Work required — Collect from the data below each line with "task".

Input rows —
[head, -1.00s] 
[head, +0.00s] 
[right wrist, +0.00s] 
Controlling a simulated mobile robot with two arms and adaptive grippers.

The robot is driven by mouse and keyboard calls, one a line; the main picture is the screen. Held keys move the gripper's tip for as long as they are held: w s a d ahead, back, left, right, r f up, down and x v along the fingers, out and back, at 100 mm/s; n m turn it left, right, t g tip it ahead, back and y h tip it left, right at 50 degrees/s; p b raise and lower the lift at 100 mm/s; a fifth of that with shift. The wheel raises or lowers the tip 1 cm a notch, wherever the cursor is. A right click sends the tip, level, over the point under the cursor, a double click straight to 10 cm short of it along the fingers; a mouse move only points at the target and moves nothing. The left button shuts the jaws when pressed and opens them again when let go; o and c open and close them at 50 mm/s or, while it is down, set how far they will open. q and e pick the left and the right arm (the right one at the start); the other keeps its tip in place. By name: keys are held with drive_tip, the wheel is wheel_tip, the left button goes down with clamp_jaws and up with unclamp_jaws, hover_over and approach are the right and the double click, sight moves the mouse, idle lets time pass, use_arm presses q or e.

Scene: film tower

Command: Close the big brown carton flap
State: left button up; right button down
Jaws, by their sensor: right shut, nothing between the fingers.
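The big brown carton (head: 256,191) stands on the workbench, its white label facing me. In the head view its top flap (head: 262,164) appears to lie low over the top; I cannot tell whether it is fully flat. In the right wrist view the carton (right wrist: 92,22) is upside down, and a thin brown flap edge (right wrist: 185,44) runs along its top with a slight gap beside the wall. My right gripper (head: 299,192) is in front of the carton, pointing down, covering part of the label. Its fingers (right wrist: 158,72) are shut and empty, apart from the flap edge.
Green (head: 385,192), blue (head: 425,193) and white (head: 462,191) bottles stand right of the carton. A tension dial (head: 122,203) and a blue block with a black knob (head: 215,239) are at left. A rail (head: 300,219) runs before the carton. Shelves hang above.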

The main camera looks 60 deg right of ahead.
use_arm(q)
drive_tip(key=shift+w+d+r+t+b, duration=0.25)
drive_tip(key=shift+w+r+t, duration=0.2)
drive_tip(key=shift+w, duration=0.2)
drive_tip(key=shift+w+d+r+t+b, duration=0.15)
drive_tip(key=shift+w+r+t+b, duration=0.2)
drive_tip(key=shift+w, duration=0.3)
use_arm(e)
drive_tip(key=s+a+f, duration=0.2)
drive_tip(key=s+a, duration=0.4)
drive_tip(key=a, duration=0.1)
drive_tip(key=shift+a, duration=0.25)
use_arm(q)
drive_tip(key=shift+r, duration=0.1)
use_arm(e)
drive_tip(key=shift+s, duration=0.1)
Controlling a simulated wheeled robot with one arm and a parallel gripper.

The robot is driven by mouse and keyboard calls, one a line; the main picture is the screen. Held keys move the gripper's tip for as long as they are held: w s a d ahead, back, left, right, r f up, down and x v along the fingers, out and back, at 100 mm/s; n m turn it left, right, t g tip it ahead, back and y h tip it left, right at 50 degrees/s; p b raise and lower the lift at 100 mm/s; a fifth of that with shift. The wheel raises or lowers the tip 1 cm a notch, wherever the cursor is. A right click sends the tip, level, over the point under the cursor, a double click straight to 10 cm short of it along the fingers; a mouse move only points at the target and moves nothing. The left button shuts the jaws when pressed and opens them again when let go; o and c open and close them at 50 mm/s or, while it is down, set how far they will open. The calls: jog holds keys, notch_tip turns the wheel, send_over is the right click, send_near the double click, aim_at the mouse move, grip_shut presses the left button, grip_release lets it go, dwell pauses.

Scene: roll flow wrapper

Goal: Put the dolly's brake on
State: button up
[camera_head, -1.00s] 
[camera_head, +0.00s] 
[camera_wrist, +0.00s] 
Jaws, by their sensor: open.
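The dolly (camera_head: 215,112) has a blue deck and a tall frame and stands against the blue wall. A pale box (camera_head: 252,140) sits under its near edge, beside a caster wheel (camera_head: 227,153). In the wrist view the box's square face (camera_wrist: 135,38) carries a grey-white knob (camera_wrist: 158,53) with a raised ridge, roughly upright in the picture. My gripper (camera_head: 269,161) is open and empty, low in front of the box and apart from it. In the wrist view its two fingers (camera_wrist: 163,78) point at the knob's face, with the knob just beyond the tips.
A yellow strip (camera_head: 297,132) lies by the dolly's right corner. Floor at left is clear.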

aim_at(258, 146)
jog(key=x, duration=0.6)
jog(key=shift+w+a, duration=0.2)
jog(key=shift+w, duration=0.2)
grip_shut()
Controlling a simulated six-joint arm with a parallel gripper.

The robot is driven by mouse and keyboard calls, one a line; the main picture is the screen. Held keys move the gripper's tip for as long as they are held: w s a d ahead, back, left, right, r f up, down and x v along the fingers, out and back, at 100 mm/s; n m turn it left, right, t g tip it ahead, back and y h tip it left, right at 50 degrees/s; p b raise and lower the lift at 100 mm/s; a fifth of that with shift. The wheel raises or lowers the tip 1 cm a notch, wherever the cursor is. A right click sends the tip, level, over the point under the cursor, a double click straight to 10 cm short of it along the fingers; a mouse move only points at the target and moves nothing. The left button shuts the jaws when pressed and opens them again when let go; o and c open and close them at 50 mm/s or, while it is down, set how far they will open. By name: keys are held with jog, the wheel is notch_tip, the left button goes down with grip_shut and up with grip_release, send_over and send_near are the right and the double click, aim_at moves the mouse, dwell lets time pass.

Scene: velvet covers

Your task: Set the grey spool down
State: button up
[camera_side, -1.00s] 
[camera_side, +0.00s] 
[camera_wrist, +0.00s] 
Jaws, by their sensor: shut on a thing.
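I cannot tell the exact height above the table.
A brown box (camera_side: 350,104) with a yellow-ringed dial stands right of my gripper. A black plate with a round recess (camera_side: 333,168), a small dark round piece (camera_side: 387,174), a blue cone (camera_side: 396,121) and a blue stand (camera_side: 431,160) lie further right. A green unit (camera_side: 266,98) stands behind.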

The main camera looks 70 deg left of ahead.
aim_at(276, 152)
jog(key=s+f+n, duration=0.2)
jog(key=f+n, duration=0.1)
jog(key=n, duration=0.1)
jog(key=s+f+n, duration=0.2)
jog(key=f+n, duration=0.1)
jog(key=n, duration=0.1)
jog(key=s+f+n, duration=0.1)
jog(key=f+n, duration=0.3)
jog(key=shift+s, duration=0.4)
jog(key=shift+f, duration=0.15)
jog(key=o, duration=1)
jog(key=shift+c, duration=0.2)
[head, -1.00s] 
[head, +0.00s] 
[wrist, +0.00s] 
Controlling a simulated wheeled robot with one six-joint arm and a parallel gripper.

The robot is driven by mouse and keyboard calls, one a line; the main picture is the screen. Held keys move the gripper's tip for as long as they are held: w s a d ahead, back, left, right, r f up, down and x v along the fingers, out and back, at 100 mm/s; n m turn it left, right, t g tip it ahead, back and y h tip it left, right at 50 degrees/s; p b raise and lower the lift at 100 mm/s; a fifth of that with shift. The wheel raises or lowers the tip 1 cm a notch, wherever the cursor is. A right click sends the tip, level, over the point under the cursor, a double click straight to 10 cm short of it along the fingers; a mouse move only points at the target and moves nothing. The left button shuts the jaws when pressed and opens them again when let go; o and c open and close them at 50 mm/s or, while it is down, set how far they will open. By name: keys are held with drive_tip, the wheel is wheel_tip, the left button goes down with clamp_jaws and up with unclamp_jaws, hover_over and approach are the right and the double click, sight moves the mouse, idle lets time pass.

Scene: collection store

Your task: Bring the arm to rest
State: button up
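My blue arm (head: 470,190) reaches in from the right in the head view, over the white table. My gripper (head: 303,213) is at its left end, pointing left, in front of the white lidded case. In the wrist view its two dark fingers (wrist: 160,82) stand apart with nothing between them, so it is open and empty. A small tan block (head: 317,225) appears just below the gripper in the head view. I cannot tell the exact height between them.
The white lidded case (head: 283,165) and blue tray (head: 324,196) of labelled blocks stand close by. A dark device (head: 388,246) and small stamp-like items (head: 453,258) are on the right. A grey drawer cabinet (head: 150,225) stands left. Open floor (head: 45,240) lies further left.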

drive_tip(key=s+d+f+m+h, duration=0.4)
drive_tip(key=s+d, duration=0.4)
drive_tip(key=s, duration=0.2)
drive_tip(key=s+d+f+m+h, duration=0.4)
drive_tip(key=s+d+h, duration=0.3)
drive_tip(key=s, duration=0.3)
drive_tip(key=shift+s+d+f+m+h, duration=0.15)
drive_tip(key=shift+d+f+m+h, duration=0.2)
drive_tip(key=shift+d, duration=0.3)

The reply —
Your task: Set the grey spool down
Your task: Bring the arm to rest

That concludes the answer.